I don’t remember the order, due to beer, but there were two sets of owners that ran the place after it re-opened.  It was called The Locker Room, and I believe it was first run by Danny Hochevar.  Later, it was run by Paul and Tig Gradishar.  It wasn’t quite the same, as it mainly attracted people from 18-20.  The cool, older guys didn’t really come around much.  And by this time, I was 18, and I was beginning to be one of the older guys.

It’s been closed for so long now that I don’t think it will ever re-open.  That’s probably a good thing.  They way things are today, there isn’t room for a cool place like The Hall of Justice in the world.  And the world is a sadder, darker place because of it.  But it will live as long as I have a memory.  Thanks Cheech.  Thanks Jerry, Danny, Tiggy, Paul Grads.  Even you, Aunt Mary.  The place would have been different if you didn’t come around.  Most of all, thank you, Charles Markus Barnett.  I wish you would have won the flip.


2 responses to this post.

  1. Posted by Joe Ricci on September 24, 2015 at 12:47 pm

    Joe Ricci here.

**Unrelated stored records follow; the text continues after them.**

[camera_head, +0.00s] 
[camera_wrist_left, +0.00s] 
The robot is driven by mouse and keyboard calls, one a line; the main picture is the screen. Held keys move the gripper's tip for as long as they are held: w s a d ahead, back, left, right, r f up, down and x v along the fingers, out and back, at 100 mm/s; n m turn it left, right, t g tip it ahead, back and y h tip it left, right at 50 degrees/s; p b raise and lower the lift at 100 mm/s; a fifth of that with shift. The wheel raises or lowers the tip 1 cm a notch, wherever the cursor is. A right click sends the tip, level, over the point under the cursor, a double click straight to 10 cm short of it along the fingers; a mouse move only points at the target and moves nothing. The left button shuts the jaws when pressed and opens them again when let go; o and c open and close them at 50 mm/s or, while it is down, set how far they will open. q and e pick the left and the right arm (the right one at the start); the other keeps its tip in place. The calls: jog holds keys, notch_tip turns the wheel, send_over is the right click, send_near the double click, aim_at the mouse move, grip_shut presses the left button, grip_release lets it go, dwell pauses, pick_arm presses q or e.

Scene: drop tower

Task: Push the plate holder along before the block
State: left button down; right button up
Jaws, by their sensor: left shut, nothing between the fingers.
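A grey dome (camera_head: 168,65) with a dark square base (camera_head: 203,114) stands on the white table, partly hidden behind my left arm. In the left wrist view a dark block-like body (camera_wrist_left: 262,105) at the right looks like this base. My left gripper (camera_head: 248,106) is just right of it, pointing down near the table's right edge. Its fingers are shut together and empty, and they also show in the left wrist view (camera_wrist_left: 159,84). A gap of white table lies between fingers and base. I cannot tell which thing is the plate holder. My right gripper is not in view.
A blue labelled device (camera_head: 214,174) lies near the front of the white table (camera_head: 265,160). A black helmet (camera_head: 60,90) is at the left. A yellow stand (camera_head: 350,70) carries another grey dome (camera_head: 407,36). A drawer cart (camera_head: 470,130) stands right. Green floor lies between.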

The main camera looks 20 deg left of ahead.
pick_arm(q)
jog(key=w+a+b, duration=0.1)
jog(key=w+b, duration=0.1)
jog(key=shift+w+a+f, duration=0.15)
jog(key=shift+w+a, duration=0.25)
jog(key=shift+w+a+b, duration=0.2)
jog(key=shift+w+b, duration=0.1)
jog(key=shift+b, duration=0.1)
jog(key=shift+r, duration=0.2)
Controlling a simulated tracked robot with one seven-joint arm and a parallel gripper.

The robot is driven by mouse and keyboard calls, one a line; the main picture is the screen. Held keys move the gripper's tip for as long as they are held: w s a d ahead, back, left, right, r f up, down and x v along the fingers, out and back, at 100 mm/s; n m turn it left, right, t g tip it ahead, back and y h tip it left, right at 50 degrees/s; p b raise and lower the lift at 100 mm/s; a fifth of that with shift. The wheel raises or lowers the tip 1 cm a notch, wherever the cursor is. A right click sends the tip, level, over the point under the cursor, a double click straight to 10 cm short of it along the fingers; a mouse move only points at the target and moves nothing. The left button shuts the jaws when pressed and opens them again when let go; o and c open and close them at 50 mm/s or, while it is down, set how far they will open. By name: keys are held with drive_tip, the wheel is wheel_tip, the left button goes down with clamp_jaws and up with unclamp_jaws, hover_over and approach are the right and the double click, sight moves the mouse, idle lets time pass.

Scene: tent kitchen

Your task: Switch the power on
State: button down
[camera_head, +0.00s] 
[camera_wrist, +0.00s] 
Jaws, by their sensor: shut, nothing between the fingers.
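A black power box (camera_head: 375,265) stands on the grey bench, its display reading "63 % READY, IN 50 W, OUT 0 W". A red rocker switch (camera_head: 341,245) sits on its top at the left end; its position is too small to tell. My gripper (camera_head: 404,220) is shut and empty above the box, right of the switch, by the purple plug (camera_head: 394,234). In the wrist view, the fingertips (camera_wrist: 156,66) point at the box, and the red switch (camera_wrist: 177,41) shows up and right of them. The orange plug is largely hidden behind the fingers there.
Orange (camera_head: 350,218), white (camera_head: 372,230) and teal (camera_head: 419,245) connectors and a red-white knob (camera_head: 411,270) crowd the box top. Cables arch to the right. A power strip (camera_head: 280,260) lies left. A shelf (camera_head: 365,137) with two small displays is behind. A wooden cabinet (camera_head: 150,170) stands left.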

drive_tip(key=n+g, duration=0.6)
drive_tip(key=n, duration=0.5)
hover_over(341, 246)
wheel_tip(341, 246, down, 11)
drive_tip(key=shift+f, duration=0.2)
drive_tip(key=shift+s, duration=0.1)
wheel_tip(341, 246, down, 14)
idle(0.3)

Grew up in the 50’s and 60’s on Bohmen Avenue. My mom was Bojon…my dad was Italian. Everyone called him “Chink.” Googled Ceech’s Pool Hall and this came up. When I was 8-10 years old, dad used to take me there almost every night in the summer where he would follow the baseball games via the ticker (pre-ESPN). I’d have a couple of sodas, the old guys would buy me candy, usually my uncles would show up and it was a lot of fun. I was thinking about the pool hall the other day and I just googled it for the hell of it–bingo! What a great post and what a fun blog. My mom still lives on Bohmen. I have one aunt that’s still alive and she lives on School Street. I live in Colorado Springs, but my brother Randy still lives in Pueblo.. Keep up the good postings.


    • Good to see you here Joe! I remember your dad very well. He was a huge football fan and he would come into my Grandpa’s gas station and talk about it all the time. And he was so wonderful to Frankie Hernandez. He’d go to the high school games and take Chico to all of the games with him. Wasn’t it someone in your family that used to announce the Air Force Academy games on the radio?